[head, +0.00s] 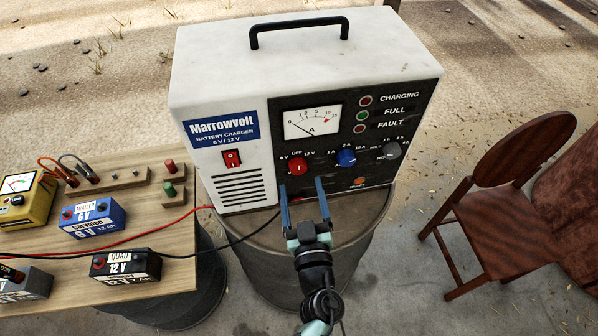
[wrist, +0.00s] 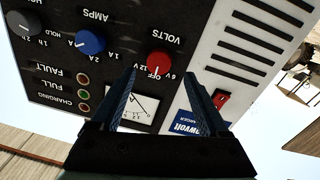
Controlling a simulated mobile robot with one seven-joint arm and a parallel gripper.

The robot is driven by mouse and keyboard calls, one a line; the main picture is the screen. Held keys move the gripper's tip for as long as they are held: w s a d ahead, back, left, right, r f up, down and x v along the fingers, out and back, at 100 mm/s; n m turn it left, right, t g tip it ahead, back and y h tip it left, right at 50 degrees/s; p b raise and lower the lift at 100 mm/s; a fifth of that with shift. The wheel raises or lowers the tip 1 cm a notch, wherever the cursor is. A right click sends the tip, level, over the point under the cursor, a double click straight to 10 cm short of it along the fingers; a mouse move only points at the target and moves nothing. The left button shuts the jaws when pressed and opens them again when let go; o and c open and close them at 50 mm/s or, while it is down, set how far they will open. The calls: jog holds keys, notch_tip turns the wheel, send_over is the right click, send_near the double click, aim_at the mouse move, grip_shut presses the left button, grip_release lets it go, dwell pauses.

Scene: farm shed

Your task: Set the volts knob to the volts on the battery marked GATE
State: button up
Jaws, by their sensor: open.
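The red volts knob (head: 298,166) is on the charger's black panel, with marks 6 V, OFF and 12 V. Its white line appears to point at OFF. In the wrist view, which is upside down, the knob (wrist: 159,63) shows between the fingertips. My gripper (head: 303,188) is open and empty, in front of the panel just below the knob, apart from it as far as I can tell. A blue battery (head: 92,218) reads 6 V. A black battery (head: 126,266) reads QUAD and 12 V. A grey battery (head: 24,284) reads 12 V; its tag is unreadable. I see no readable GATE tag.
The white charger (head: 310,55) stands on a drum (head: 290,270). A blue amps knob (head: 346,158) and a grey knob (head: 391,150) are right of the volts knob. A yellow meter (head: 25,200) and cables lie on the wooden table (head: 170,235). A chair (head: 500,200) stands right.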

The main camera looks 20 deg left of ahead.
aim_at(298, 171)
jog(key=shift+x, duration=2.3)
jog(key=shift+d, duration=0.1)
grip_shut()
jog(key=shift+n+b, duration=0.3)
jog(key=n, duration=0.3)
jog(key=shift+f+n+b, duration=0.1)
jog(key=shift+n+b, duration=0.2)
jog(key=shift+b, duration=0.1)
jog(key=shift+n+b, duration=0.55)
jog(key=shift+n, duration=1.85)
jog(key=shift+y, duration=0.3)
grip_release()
----------------
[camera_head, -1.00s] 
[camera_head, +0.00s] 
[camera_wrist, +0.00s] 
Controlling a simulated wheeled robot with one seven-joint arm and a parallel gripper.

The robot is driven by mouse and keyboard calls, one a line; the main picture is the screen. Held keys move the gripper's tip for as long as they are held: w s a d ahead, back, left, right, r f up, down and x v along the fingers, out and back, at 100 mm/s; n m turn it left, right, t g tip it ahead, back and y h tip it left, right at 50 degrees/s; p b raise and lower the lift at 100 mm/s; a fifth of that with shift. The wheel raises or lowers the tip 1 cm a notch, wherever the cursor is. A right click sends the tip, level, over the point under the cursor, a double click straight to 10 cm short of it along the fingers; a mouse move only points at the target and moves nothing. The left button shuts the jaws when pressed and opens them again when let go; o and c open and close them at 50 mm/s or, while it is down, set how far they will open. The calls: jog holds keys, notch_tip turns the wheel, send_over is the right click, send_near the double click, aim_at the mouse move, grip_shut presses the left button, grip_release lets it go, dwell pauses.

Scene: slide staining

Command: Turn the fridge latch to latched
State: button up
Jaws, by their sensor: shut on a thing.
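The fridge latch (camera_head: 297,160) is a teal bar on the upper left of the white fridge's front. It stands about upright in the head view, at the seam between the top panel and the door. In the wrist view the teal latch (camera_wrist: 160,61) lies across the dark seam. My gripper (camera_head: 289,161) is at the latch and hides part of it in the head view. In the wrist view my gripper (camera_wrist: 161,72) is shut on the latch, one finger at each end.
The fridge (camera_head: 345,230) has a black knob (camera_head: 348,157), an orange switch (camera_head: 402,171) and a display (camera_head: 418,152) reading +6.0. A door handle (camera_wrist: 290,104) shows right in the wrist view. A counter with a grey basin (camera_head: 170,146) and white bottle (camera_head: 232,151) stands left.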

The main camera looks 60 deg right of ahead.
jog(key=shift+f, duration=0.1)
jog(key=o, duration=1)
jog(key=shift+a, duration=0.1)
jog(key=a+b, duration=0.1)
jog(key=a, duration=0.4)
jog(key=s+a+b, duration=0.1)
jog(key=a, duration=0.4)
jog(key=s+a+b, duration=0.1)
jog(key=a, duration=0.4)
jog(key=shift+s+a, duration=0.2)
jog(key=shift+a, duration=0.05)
----------------
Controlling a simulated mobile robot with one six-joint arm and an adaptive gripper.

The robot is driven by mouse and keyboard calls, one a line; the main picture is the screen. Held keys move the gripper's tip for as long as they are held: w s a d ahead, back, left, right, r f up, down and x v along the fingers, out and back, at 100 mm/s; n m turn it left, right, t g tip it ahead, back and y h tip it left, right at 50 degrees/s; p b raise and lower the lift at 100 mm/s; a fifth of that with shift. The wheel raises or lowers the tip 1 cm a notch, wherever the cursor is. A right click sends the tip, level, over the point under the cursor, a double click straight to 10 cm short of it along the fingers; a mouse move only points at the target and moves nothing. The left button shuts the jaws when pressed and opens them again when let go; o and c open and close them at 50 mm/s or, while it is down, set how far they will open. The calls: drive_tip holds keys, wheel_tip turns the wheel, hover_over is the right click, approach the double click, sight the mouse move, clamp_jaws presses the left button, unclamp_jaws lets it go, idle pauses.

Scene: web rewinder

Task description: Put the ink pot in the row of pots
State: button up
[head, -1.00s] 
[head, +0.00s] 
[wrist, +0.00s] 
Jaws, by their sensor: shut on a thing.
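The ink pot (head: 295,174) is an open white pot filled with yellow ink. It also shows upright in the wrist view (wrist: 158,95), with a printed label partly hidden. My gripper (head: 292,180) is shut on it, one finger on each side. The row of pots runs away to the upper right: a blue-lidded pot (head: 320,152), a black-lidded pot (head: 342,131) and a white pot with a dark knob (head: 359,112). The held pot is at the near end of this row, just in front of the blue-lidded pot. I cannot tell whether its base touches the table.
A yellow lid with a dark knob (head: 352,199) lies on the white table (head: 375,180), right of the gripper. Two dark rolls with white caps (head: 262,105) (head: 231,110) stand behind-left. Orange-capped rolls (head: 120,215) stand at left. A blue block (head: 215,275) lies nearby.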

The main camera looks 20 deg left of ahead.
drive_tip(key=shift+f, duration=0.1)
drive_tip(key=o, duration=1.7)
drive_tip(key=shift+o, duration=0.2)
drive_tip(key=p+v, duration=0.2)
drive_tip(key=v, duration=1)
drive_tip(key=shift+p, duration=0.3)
----------------
Each line in the data that holds the string "joint" should be found and copied.

### [PROBLEM SOLUTION]
Controlling a simulated mobile robot with one seven-joint arm and a parallel gripper.
Controlling a simulated wheeled robot with one seven-joint arm and a parallel gripper.
Controlling a simulated mobile robot with one six-joint arm and an adaptive gripper.

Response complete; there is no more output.